'''

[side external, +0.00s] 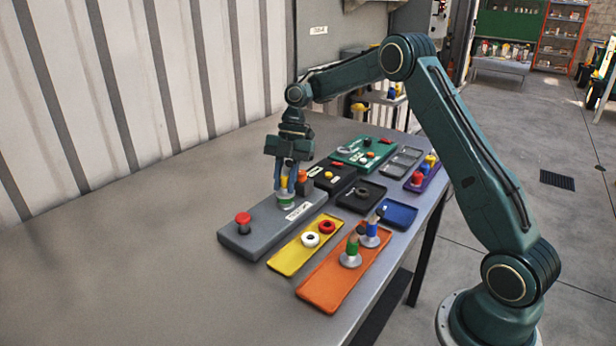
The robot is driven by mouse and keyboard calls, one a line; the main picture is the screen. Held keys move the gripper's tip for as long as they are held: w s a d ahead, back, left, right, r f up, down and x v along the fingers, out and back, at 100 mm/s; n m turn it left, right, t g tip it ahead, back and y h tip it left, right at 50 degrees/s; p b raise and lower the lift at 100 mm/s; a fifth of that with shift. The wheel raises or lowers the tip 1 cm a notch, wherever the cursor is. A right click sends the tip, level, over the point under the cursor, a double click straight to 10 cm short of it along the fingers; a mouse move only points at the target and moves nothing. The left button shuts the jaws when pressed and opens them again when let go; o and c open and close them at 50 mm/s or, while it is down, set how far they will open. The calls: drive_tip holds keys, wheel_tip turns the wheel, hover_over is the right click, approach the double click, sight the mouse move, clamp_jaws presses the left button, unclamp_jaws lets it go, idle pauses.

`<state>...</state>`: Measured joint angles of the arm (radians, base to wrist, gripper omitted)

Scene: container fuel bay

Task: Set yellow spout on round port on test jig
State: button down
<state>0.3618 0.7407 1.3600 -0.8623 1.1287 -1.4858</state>
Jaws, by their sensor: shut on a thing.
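The grey test jig (262,232) lies on the bench, with a red knob at its near end and a white label on top. My gripper (285,186) points down over the jig's far half, shut on the yellow spout (284,182). The fingers hide much of the spout. A pale, green-banded round part (286,201) is directly below the fingers on the jig. I cannot tell whether the spout is seated on it or just above. An orange part (303,184) stands close to the right of the fingers.
An orange tray (322,297) holds green- and blue-banded spouts. A yellow tray (288,262) holds white and red rings. Black, green, blue and purple trays or panels crowd the right and back. The left of the bench is clear.

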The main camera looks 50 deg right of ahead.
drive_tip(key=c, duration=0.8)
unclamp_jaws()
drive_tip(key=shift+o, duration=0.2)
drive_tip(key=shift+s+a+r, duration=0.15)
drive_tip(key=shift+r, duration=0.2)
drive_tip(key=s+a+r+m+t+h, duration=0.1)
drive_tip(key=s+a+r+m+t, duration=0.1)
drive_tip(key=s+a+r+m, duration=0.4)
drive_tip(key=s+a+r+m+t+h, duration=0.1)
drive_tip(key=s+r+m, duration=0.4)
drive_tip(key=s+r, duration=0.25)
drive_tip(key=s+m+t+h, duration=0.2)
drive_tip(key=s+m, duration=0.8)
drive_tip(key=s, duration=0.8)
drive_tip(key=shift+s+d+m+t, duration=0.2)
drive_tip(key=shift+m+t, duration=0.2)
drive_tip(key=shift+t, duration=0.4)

'''

» What to work on: Give again, word for word, every line from the top of the data above to the line holding "Scene: container fuel bay", inclusive, with the pictures left out.

» Solved exercise:
[side external, +0.00s] 
The robot is driven by mouse and keyboard calls, one a line; the main picture is the screen. Held keys move the gripper's tip for as long as they are held: w s a d ahead, back, left, right, r f up, down and x v along the fingers, out and back, at 100 mm/s; n m turn it left, right, t g tip it ahead, back and y h tip it left, right at 50 degrees/s; p b raise and lower the lift at 100 mm/s; a fifth of that with shift. The wheel raises or lowers the tip 1 cm a notch, wherever the cursor is. A right click sends the tip, level, over the point under the cursor, a double click straight to 10 cm short of it along the fingers; a mouse move only points at the target and moves nothing. The left button shuts the jaws when pressed and opens them again when let go; o and c open and close them at 50 mm/s or, while it is down, set how far they will open. The calls: drive_tip holds keys, wheel_tip turns the wheel, hover_over is the right click, approach the double click, sight the mouse move, clamp_jaws presses the left button, unclamp_jaws lets it go, idle pauses.

`<state>...</state>`: Measured joint angles of the arm (radians, base to wrist, gripper omitted)

Scene: container fuel bay

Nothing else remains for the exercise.